When public schools look to cut costs, music and the arts often become casualties. They move from core pieces of a school’s culture and community to the easiest programs to toss overboard. Yet study after study shows how music and arts education makes students and schools more successful, with concrete benefits to academic performance and students’ well-being.
Former colleagues of mine at MTV Networks understood this power and their own responsibility to make music education a priority. And so it was that in 1997, they launched VH1 Save The Music.
My guest today Henry Donahue is an advocate, a musician and the Executive Director of the Save The Music Foundation, now a standalone nonprofit that has started music programs at thousands of schools in hundreds of U.S. public school districts.
In this episode he shares the story of Save the Music and what it takes to build community-driven partnerships that lead to multi-year investments in large public school districts.
We discuss how Save the Music creates long-term renewable relationships with the philanthropic funders for those projects, and what it takes to make systemic change through music.
Henry Donahue is the Executive Director of Save The Music, a national nonprofit that helps students, schools and communities reach their full potential through the power of making music.
Prior to Save The Music, he was COO & Head of Partnerships at Purpose, a digital strategic and creative agency that focuses on social impact projects.

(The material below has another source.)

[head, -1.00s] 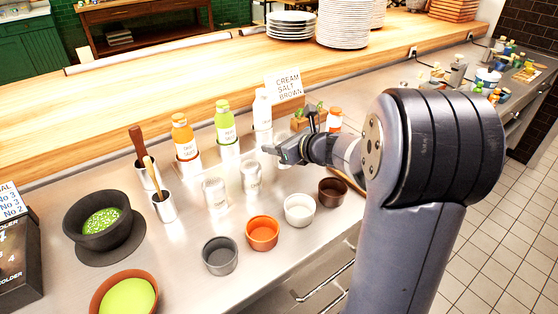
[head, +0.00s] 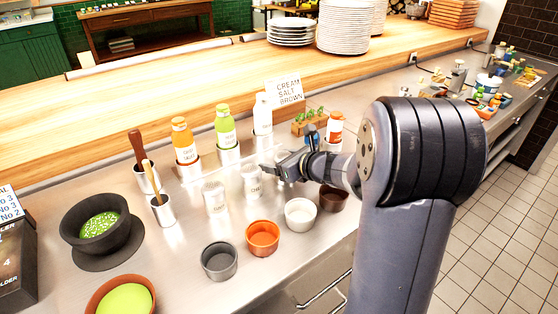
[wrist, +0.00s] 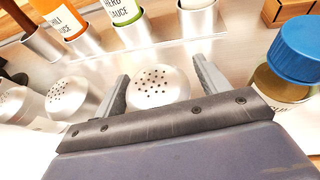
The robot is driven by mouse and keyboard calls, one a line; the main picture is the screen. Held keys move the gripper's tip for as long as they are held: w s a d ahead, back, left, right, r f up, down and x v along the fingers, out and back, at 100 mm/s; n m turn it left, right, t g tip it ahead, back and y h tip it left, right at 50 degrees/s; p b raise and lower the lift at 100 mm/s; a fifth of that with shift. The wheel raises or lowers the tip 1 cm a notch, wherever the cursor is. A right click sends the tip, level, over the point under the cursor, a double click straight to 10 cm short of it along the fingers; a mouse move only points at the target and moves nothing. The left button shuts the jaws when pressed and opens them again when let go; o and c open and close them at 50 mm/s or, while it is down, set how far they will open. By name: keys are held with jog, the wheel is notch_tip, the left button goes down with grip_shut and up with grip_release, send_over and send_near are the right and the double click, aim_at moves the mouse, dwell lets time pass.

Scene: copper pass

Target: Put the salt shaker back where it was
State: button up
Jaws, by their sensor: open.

Notable clients included Everytown for Gun Safety, the ACLU, Oxfam International, Ford Foundation, Nike, IKEA, Audi and Liverpool FC.
Henry has also worked as a media executive focused on digital product development. He has held senior executive positions at Discover Magazine, Condé Nast, PRIMEDIA and LendingTree.com.
He spent most of the 1990’s on the road across the USA as a fundraiser for political candidates including U.S. Senators Jay Rockefeller (WV) and Ron Wyden (OR). At the same time, he was playing guitar in an indie rock band and running a small independent record label.
Henry has an AB in American History from Harvard College and an MBA from the Darden Graduate School of Business at the University of Virginia.